Fitch downgrades Greece

Fitch Ratings has downgraded Greece’s sovereign debt to BBB- in the wake of renewed fears for its ability to handle its debt.

The ratings agency says the downgrade from BBB+ reflects the intensification of fiscal challenges the nation faces. This week its sovereign debt has come under further scrutiny after the International Monetary Fund sent a delegation to Athens to help arrange an austerity package.

Fitch says the downgrade reflects ongoing uncertainties about the government’s financing strategy in the context of increased capital market volatility. It says: “[Fitch] reiterates the lack of clarity regarding the mechanism for timely external financial support may have hindered Greece’s access to market finance at affordable cost and hence further undermined confidence in the capacity of the government to meet its fiscal targets.”

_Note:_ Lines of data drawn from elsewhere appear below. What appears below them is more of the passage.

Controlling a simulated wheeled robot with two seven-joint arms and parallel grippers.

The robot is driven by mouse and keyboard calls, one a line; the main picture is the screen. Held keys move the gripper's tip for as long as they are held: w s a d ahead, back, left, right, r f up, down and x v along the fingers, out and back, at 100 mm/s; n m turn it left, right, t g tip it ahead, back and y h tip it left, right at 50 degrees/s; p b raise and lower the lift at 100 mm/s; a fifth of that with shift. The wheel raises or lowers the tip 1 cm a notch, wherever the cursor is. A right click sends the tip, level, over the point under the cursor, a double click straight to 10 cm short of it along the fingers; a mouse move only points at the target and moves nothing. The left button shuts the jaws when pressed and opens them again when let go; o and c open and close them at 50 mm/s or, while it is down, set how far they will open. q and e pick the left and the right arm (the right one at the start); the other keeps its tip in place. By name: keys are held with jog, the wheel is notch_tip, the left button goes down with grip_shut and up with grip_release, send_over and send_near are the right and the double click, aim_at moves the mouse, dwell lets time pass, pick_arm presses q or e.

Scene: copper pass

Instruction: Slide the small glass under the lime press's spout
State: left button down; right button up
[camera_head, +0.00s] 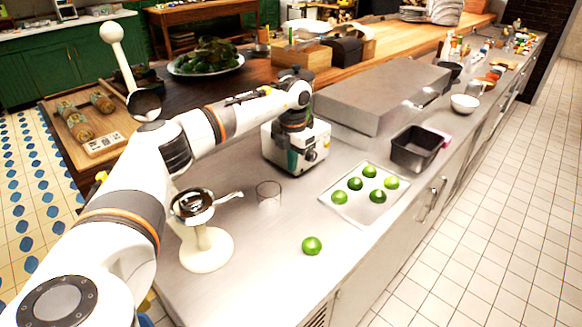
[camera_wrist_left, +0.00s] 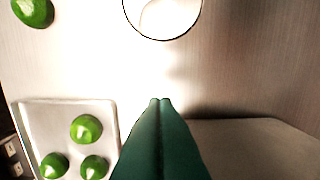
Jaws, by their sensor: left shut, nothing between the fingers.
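The small clear glass (camera_head: 268,194) stands upright on the steel counter, to the right of the lime press (camera_head: 207,250) and apart from it. The press has a pale round base and a silver cup; my arm hides part of it. My left gripper (camera_head: 292,163) is above the counter, beyond the glass from the head camera, its teal fingers pointing down. In the left wrist view the fingers (camera_wrist_left: 160,101) are shut and empty, and the glass's round rim (camera_wrist_left: 162,36) shows ahead of the tips, apart from them. My right gripper is out of view.
A pale tray (camera_head: 345,209) of several limes lies right of the glass; a loose lime (camera_head: 312,246) is nearer. A large grey box (camera_head: 385,90) and a dark bin (camera_head: 416,148) stand farther back. Bare counter lies between the glass and the press.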

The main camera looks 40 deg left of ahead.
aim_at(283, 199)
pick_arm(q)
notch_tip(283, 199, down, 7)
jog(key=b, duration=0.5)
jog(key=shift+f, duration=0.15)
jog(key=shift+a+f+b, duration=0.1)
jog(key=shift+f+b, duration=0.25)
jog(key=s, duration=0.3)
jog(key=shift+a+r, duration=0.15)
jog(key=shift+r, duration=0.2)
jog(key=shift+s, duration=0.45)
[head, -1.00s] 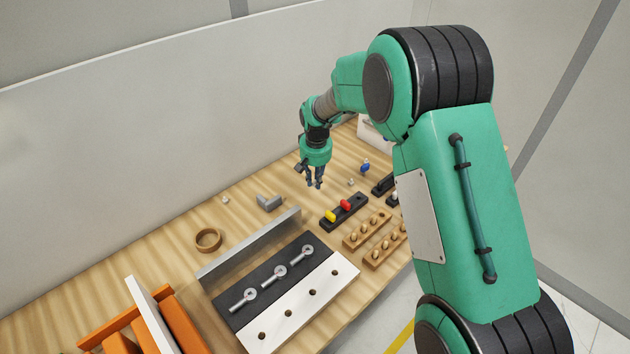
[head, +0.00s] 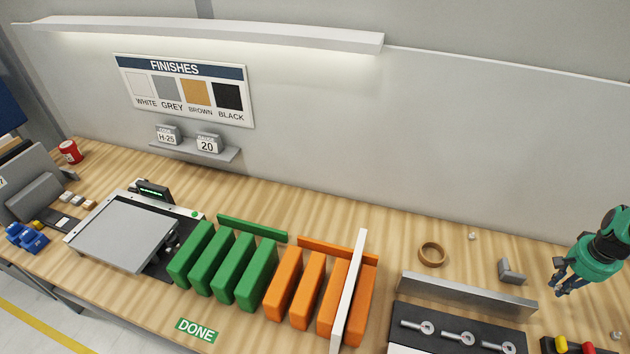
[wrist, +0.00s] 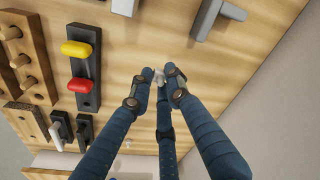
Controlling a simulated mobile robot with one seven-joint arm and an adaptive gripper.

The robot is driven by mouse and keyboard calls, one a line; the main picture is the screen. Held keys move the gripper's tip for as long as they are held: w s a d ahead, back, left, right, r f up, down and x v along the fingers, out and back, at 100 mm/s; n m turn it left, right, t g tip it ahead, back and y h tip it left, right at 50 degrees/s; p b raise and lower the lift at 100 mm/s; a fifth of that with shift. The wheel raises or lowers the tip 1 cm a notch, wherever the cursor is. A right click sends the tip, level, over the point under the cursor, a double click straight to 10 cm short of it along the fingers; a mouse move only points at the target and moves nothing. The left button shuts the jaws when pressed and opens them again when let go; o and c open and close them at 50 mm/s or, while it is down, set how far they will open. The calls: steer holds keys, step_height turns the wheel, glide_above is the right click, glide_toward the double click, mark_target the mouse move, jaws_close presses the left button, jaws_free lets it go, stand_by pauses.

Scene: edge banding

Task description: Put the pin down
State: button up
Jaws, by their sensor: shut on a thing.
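The pin (wrist: 158,76) is a small pale piece between my fingertips, mostly covered by them. My gripper (wrist: 158,82) has dark blue fingers with their tips closed in on it. In the head view my gripper (head: 561,288) is near the right edge, pointing down over the wooden bench, to the right of a grey angle bracket (head: 512,273). The pin cannot be made out in the head view. Whether it touches the bench is unclear.
A black holder (wrist: 84,86) with yellow and red pieces stands left of my fingers in the wrist view. Wooden peg racks (wrist: 30,60) lie further left. Bare wood surrounds the fingertips. A white board (head: 349,300) stands among orange slots (head: 310,285); a wooden ring (head: 432,254) lies behind.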

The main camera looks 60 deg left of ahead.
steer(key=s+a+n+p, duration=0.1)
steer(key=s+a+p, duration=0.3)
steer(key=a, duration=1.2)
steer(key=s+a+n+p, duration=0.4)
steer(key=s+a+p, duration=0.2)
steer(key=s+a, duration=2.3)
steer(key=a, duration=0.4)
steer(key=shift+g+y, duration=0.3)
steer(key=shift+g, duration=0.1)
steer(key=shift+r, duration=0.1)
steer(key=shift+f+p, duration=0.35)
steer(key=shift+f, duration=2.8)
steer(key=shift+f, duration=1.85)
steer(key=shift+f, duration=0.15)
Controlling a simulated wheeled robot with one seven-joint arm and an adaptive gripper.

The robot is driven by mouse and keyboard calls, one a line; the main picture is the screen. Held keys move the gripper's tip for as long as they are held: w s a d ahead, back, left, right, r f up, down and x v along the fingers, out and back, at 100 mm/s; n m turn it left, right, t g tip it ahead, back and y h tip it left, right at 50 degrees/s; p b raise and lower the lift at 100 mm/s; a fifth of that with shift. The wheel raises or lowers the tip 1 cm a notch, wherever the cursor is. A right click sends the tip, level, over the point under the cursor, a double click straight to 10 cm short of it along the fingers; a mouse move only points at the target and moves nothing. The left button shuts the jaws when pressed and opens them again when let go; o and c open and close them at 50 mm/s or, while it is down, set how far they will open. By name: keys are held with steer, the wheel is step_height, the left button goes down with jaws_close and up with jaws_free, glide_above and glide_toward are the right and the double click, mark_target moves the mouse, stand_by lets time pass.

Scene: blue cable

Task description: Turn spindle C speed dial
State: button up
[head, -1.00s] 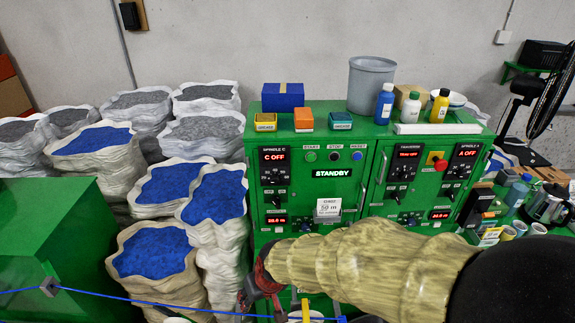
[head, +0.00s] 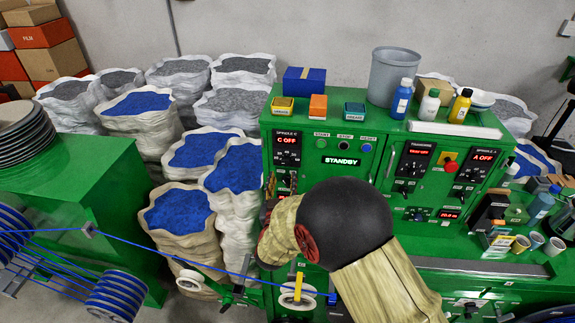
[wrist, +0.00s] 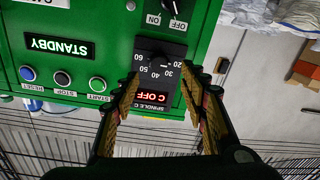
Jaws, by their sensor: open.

Greece has yet to put together a definite package to speed up its economic rescue. As a result its bond yields jumped to 12-year highs of 7.51 per cent.

Fitch says the sharp rise in interest rates faced by the Greek government this year, in combination with a deterioration in the outlook for economic growth, will make it harder for the government to achieve its fiscal targets of reducing the deficit to 8.7 per cent of GDP this year and ensuring that public debt peaks at just over 120 per cent of GDP in 2010 and 2011.

It says: “Pressures on the banking system underline the adverse spill-over from sovereign risk concerns on the wider economy, while contingent liabilities from the banking sector will increase as the government provides banks with increased guaranteed funding.”